We believe in the indigenous grape varieties of the Douro

The Douro has a fantastic range of indigenous grape varieties that have been used to produce Port for hundreds of years, including Tinta Amarela, Tinta Barroca, Tinto Cão, Tinta Roriz, Touriga Franca and Touriga Nacional. 
These varieties are superbly adapted to the Douro soil and climates. As well as producing Ports with excellent structure, colour and aromas, they also make outstanding wines. As these varieties are almost unknown outside of Portugal, the new generation of Douro wines are a unique proposition for the discerning consumer.
Our family has planted two separate grape variety libraries in the Douro, consisting of over 53 different Portuguese varieties. This study is aimed at understanding the potential of different varieities to be used in the production of great Douro wines, as well as identifying the strains that stand the best chance of coping with climate change.
We believe that planting international grape varieties in the Douro is not necessary, given the richness we already have in our region. We believe that the future of the Douro lies in communicating its unique credentials, rather than competing with countless other wine regions.

We believe in accepting the reality of our region

The Douro is the largest area of mountain vineyard on earth. This brings huge challenges. Erosion is a permanent challenge and cost is a major factor. The costs of planting and maintaining Douro vineyards are more than double that of a flat vineyard.
The Douro has extremely low yields, producing an average of 3,600 kg per hectare (1.10 kg of grapes per vine or 26 hectolitres per ha), compared to 12,000 kg/ha in Chile or 16,500 kg/ha in Australia. These low-yielding vines produce extraordinary wines but we can never compete with the huge productions of most other wine regions.
We believe the future of the Douro will be found in the production of quality Ports and wines, rather than competing on extremely low prices with other regions. Given our low yields and high costs of production, any other approach is simply not grounded in the reality of the Douro.

We believe in minimum intervention in the vineyard

The Douro is normally blessed with excellent growing conditions consisting of relatively high winter rainfall and long, hot summers. This means that vineyard treatments are very limited and far less than those needed in most other wine regions.
We do have to deal with normal threats such as mildew and oidium when they occur, but it is rare to have very damp April and May months, which is when the threat is most acute. Our biggest problem in recent years has been lack of rain, which has served to further lower our tiny yields, but has also reduced the need for vineyard treatments.
The result of this is that the intervention in our vineyards is very low compared to any other wine region. We farm 112 hectares of fully organic vineyard and all our other vineyards are managed under a certified 'minimum intervention protocol'.
Carefully controlled irrigation is clearly required in some areas of the Douro. We employ Deficit Irrigation, consisting of highly targeted watering in areas where the vines are at risk of extreme heat stress.

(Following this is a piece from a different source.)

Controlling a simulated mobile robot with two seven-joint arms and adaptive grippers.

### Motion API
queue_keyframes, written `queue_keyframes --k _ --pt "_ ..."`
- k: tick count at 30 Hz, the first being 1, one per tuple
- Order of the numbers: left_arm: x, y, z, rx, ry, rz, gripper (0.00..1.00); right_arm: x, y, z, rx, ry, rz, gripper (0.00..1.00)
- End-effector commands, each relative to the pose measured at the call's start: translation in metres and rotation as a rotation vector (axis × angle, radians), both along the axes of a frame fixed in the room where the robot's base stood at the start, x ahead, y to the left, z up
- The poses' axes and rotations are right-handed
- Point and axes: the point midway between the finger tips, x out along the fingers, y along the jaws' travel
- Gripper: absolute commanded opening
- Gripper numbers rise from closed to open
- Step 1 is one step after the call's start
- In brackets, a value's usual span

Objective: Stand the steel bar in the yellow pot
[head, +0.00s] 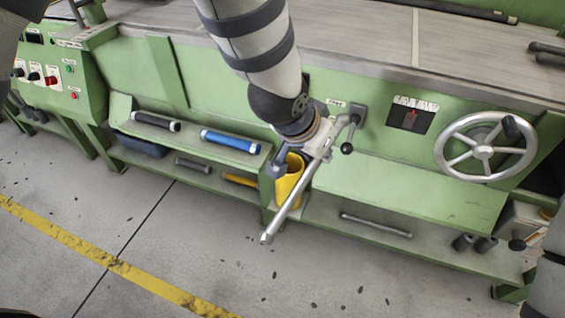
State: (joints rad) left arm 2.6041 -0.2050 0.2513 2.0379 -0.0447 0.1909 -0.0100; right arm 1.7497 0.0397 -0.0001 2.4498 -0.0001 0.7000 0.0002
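The steel bar (284,214) is a long, slim silver rod, tilted, with its lower end down and to the left over the floor. My left gripper (318,143) is shut on the bar near its upper end. The bar crosses in front of the yellow pot (285,187) in the picture; its lower end is outside the pot. The pot is an open yellow cup at the green machine's shelf, partly hidden by the bar and gripper. My right gripper is not in view.
A blue roll (230,141) and a black roll (156,121) lie on the upper left shelf. Another thin metal rod (376,225) lies on the lower right shelf. A handwheel (483,150) and a black-knobbed lever (347,147) stick out from the machine.

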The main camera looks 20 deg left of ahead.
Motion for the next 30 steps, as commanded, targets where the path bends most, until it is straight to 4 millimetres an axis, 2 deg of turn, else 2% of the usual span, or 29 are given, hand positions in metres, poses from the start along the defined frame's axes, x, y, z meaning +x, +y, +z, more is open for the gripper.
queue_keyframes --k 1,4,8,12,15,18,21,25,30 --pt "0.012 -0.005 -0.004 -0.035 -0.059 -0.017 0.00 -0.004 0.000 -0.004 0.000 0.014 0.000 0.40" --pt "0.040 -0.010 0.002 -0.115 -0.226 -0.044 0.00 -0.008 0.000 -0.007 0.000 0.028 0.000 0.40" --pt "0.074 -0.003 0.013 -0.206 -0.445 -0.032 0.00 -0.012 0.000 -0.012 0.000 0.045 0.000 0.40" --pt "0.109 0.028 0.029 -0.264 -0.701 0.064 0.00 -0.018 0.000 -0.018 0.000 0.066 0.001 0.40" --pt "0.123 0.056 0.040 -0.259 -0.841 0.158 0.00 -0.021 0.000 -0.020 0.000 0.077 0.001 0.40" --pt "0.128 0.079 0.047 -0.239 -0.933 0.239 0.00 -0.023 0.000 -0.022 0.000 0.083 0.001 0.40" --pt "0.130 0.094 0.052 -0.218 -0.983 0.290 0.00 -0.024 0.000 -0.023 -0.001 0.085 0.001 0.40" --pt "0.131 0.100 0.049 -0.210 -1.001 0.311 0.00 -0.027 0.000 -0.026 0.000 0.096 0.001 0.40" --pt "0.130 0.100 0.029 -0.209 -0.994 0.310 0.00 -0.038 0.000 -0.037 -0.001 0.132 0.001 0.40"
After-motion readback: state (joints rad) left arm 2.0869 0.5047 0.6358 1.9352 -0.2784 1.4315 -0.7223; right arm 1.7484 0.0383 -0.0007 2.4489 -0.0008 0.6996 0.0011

We never irrigate to increase crop size as we believe the best grapes are produced by vines within the hydric-stress zone.

We believe in minimum intervention in the winery

Our winemaking processes are designed to allow our grapes to reflect their natural qualities and the terroir of the vineyard.
In our small specialist wineries we use Delta Oscillys destemmer machines which operate with a swinging motion to gently separate grapes from stems, avoiding unnecessary damage. These machines are very effective at rejecting excessively raisined or damaged fruit. 
Our Douro DOC winery has no pumping from grape reception and sorting to the fermenter as these tubes can negatively affect quality. We use small containers and overhead gantries to lift the grapes to the top of the fermenting tanks. The grapes are only then crushed as they fall into the tanks.

We believe in planting our own vines and growing our own grapes for our top wines

This may seem an obvious comment, but the Douro has 22,000 farmers and most wine and Port in the Douro is made with purchased grapes. We are firmly embedded in the fabric of the region and we buy grapes from many farmers with whom we have long-standing relationships.
However we also believe that guaranteeing the supply of top quality grapes depends on owning and managing our own vineyards. As a result we systematically reinvest a significant percentage of our company’s profits in buying and planting vineyards. Today we are the leading vineyard owners in the Douro, with a collection of 26 Quintas in prime positions throughout the valley.
We believe that farming our own vineyards - understanding the terroir and the impact of each year's conditions on the grapes - is a critical ingredient in the production of great wines and Ports.